Como sempre acontece quando se deparam com massacres ocasionados por armas de fogo em seus quintais, agora também as autoridades norte-americanas, incluindo o presidente Barack Obama, se puseram a dizer que é preciso discutir seriamente a facilidade que se tem para a compra e venda de armas nos Estados Unidos, discussão essa que nunca avança devido ao forte lobby que as grandes empresas de armamento mantêm no Congresso daquele país. De modo que não apenas os gays, mas todos aqueles que não se “enquadram” na visão distorcida da realidade de indivíduos como esse Omar Mateen, são alvos em potencial, visto que na terra do Tio Sam, as pessoas compram armas com a mesma disposição de quem vai a um supermercado.

Depois de ter sua história marcada pelo emblemático acontecimento havido em 1969 no bar Stonewall Inn, em Nova York, que acabou se tornando um dos desencadeadores das lutas por direitos civis para os homossexuais, a comunidade gay dos Estados Unidos terá agora que carregar mais essa tragédia como símbolo de suas caminhadas de resistência contra tudo e contra todos que insistem em silenciá-la, vilipendiá-la, desmoralizá-la e afastá-la completamente dos grandes debates sociais, como se nem a condição de cidadãos os gays merecessem ter, algo que em maior ou menor grau se observa em todos os países do mundo.

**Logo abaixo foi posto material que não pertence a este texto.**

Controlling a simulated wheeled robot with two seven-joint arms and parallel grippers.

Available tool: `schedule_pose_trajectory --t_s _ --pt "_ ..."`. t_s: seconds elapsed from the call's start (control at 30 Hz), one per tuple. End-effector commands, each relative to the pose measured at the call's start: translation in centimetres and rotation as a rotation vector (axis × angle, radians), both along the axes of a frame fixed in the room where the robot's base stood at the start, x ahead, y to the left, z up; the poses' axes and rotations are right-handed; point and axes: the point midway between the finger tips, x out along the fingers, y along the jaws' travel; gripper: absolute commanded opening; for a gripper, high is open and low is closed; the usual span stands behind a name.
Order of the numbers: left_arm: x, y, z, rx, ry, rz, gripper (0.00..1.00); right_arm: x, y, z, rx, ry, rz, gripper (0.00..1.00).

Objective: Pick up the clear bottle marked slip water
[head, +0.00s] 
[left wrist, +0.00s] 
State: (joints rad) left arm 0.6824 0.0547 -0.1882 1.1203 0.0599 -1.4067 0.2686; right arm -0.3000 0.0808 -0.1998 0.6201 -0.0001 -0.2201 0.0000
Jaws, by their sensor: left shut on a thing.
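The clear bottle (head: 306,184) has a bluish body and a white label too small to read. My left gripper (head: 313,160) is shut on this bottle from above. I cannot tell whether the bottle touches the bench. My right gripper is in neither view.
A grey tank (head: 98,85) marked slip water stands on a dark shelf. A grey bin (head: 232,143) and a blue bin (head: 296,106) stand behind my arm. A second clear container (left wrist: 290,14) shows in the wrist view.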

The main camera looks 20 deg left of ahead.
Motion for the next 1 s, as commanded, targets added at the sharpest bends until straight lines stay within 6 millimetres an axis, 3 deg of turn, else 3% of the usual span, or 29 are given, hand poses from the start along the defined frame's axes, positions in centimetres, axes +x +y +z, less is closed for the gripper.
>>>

Assim como não se consegue evitar o mal, ninguém é capaz de se manter o tempo todo vigilante a fim de escapar a toda sorte de atos infames, mesquinhos, violentos, covardes e brutais provindos dos que são movidos pela intolerância. Se eles acreditam que as chacinas, os massacres, as carnificinas, as fogueiras e os cadafalsos são legítimos e necessários, continuemos resistindo e persistindo no avesso.